---- Given entries

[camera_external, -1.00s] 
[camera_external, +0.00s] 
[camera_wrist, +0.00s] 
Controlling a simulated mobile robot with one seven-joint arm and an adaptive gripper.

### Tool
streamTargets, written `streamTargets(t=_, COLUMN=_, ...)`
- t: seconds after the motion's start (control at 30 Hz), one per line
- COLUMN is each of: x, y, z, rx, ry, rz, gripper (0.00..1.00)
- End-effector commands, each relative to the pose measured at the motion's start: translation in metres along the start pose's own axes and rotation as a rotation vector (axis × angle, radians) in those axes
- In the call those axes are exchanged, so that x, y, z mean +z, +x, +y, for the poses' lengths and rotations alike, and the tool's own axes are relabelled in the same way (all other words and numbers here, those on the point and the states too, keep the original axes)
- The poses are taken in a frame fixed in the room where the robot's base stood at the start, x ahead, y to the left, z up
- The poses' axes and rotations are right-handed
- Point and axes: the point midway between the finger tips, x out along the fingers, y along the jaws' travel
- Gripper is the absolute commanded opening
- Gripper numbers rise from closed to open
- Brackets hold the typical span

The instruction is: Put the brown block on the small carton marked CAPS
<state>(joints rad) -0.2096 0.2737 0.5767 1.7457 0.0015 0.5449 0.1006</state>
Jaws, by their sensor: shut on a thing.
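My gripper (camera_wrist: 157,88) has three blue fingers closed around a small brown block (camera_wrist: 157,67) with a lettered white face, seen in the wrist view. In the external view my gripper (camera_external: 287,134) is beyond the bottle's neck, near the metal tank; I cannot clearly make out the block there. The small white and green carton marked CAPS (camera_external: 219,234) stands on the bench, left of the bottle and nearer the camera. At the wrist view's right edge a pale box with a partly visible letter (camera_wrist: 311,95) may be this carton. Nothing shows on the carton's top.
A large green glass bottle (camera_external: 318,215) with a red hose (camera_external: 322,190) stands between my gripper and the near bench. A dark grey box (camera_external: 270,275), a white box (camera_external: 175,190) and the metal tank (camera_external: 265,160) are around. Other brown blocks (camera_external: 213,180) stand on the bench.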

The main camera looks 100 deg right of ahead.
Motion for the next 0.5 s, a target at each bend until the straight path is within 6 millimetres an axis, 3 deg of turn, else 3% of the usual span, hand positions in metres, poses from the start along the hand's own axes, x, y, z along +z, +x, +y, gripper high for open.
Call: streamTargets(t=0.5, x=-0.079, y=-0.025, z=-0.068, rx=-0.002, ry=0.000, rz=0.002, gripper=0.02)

--------
---- Given entries

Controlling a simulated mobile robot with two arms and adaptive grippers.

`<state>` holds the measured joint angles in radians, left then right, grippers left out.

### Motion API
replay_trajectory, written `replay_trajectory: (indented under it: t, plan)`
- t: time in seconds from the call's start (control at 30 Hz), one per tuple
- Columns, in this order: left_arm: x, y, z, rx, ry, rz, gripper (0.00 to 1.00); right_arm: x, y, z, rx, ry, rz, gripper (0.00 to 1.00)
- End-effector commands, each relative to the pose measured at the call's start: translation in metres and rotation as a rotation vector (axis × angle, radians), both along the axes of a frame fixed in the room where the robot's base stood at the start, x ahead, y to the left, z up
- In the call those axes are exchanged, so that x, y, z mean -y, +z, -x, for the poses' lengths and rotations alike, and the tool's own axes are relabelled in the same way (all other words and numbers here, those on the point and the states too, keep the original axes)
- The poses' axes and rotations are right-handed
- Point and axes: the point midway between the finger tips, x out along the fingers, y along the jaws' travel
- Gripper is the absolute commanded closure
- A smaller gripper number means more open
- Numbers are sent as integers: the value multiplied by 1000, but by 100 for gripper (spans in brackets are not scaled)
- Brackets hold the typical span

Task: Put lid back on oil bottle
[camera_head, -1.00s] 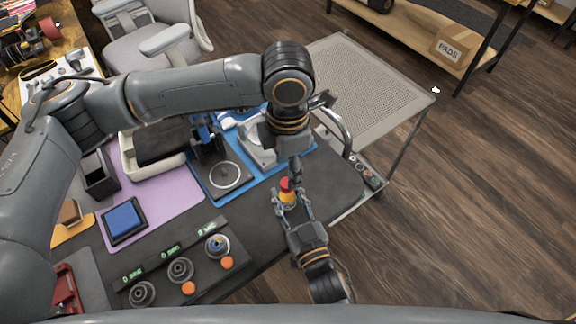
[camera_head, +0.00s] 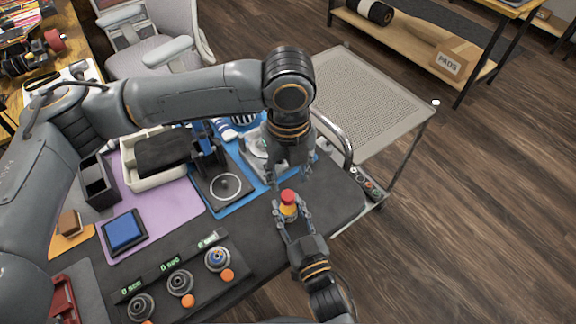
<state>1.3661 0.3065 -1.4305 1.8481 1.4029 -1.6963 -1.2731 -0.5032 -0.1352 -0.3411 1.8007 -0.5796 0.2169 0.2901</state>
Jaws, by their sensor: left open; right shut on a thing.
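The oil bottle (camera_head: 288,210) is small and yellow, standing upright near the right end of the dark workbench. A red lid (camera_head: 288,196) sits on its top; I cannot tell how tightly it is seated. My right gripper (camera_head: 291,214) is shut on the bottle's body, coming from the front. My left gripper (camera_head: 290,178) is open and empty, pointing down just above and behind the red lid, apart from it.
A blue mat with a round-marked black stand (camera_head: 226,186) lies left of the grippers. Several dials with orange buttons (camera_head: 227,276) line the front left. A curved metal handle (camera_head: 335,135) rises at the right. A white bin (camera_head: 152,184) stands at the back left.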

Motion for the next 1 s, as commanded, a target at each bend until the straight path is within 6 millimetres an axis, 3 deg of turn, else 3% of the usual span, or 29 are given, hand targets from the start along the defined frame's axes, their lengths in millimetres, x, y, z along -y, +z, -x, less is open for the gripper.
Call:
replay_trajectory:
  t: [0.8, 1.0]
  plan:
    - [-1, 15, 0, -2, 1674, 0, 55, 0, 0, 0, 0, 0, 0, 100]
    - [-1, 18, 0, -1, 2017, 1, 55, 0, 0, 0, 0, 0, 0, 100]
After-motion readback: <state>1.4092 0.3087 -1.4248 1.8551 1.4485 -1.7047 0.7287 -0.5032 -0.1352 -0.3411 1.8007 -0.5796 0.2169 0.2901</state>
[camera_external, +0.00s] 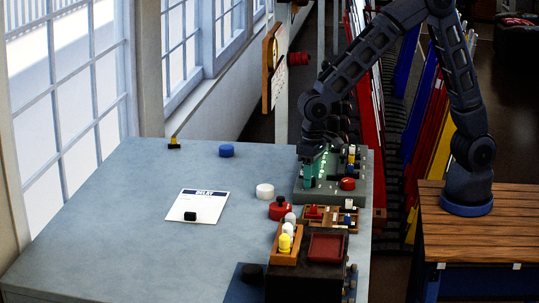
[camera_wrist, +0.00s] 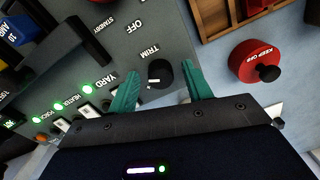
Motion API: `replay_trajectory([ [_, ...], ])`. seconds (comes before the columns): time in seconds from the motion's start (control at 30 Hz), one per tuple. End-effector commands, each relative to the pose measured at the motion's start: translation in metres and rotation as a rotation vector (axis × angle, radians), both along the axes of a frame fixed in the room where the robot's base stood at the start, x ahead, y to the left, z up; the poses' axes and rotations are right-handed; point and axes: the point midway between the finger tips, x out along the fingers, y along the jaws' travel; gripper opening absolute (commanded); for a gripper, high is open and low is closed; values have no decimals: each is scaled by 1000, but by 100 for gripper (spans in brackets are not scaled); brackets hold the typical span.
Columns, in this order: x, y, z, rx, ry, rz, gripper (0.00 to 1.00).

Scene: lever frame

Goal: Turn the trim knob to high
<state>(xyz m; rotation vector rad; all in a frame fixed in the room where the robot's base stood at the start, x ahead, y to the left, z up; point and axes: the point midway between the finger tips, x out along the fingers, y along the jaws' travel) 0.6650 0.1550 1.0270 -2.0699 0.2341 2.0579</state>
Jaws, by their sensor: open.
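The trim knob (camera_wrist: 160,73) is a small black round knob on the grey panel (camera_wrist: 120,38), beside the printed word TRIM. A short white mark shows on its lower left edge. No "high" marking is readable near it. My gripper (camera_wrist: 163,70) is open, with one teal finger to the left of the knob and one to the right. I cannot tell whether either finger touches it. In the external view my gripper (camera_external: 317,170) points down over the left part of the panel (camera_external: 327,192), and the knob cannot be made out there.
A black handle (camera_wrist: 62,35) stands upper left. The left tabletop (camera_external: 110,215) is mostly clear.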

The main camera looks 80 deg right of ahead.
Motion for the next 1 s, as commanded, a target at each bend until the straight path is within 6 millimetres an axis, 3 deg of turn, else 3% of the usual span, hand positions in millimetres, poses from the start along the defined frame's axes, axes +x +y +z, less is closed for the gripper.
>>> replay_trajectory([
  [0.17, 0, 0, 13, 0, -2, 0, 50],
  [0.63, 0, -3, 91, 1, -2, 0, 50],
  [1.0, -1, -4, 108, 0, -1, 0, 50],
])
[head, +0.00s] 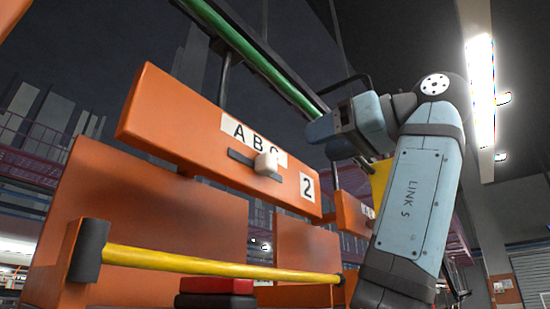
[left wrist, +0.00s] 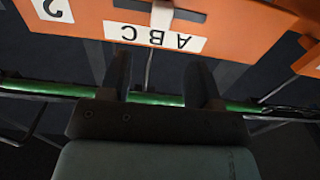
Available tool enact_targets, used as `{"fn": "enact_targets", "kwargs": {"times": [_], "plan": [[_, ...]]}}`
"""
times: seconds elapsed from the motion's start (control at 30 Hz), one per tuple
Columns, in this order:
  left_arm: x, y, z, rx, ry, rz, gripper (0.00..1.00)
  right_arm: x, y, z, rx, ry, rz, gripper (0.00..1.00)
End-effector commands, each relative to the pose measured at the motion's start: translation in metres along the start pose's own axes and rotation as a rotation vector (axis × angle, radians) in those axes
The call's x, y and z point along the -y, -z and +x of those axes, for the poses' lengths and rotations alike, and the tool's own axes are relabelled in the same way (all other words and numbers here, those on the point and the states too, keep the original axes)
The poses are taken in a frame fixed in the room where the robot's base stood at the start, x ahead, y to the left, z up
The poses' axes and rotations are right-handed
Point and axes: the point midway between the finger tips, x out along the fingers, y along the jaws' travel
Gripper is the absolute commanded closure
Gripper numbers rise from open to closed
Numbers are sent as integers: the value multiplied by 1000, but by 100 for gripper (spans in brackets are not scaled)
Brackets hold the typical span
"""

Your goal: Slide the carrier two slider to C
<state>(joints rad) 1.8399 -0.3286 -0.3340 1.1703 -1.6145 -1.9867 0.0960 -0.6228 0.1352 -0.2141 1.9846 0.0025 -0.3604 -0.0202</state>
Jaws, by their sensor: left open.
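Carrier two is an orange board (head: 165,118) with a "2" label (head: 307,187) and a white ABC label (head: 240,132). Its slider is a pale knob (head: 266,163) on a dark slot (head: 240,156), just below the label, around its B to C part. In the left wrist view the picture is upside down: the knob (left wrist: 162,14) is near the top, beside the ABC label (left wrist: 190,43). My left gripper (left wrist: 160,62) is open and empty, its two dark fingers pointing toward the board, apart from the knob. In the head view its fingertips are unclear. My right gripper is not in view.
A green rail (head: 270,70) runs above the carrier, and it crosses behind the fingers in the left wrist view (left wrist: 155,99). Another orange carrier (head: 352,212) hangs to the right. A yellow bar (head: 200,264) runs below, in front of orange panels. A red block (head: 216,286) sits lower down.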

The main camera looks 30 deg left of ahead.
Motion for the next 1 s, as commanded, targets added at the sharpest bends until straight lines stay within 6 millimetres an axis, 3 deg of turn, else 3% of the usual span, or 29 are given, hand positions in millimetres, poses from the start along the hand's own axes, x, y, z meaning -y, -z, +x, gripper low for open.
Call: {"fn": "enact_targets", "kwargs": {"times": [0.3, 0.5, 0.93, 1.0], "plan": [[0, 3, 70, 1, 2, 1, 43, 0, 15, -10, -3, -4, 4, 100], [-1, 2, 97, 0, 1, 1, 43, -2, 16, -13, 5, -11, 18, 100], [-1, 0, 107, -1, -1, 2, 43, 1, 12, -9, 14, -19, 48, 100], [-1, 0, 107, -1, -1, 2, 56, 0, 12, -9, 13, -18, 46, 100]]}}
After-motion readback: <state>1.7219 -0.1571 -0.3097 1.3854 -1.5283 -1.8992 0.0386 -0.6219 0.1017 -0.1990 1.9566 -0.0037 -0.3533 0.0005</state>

--------

■ Given task ■
Begin with the line containing "right_arm: x, y, z, rx, ry, rz, gripper (0.00..1.00)" and end with the line containing "<state>(joints rad) 1.8399"; repeat every line from start to finish exactly, and nothing outside them.

■ Solution to this problem ■
  right_arm: x, y, z, rx, ry, rz, gripper (0.00..1.00)
End-effector commands, each relative to the pose measured at the motion's start: translation in metres along the start pose's own axes and rotation as a rotation vector (axis × angle, radians) in those axes
The call's x, y and z point along the -y, -z and +x of those axes, for the poses' lengths and rotations alike, and the tool's own axes are relabelled in the same way (all other words and numbers here, those on the point and the states too, keep the original axes)
The poses are taken in a frame fixed in the room where the robot's base stood at the start, x ahead, y to the left, z up
The poses' axes and rotations are right-handed
Point and axes: the point midway between the finger tips, x out along the fingers, y along the jaws' travel
Gripper is the absolute commanded closure
Gripper numbers rise from open to closed
Numbers are sent as integers: the value multiplied by 1000, but by 100 for gripper (spans in brackets are not scaled)
Brackets hold the typical span
"""

Your goal: Slide the carrier two slider to C
<state>(joints rad) 1.8399 -0.3286 -0.3340 1.1703 -1.6145 -1.9867 0.0960 -0.6228 0.1352 -0.2141 1.9846 0.0025 -0.3604 -0.0202</state>

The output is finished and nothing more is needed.